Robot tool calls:
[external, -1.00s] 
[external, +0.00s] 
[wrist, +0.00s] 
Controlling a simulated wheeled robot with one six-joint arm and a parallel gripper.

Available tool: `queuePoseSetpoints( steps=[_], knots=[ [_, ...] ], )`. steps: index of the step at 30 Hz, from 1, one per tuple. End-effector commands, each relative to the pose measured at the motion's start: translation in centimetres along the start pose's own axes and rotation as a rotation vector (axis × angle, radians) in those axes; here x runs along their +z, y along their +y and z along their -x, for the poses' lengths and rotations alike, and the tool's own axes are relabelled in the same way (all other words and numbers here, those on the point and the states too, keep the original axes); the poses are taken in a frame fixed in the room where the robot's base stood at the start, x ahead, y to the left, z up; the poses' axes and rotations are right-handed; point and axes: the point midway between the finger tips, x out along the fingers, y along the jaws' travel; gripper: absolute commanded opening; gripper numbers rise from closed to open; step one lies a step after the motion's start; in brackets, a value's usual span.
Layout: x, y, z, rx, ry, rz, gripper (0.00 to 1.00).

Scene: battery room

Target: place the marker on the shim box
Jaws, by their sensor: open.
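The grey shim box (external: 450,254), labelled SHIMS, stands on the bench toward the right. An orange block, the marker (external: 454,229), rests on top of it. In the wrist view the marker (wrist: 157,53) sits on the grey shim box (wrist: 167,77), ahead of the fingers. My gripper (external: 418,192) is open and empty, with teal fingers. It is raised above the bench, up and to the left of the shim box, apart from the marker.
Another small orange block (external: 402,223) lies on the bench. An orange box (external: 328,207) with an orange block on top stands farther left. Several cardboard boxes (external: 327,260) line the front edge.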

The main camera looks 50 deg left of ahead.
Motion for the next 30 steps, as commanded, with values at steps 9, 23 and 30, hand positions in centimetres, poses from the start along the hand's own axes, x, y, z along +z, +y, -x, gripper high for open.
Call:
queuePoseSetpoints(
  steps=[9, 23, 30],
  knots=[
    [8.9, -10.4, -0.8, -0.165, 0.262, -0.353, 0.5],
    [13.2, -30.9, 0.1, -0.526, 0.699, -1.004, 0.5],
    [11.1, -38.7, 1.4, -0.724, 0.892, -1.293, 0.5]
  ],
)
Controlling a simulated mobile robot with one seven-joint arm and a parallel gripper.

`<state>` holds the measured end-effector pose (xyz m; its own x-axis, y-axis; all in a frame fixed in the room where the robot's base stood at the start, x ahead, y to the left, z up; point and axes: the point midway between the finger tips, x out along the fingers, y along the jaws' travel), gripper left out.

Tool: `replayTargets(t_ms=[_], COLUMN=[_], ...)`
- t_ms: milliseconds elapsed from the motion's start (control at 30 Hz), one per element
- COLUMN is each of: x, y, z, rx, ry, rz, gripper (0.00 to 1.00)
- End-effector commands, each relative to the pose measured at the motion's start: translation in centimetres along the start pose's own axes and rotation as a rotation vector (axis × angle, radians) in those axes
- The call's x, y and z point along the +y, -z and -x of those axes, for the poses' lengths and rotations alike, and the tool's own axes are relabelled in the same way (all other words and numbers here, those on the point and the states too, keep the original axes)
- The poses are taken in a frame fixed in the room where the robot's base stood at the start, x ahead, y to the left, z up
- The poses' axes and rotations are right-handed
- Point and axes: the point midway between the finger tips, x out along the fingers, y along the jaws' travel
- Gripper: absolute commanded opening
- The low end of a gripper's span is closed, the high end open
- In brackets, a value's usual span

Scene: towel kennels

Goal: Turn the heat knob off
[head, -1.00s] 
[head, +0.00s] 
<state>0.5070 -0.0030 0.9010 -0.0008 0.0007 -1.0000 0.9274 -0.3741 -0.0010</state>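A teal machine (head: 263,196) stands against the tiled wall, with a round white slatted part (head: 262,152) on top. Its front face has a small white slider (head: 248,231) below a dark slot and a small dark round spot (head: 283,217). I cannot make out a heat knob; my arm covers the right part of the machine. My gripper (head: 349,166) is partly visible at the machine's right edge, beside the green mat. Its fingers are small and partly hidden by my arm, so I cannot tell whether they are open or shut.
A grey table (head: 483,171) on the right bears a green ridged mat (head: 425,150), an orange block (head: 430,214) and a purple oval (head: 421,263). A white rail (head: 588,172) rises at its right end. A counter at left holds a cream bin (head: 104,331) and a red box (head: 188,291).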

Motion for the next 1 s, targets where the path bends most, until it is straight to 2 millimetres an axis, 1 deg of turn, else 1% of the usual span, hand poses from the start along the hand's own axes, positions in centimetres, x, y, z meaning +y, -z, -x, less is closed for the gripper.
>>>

- [Task objective]: Please print the lines from the start of the records up to and including the line with "Controlling a simulated wheeled", copying each one exactly and leaving out the rest.

- [Task solution]:
[external, -1.00s] 
[external, +0.00s] 
[wrist, +0.00s] 
Controlling a simulated wheeled robot with one six-joint arm and a parallel gripper.

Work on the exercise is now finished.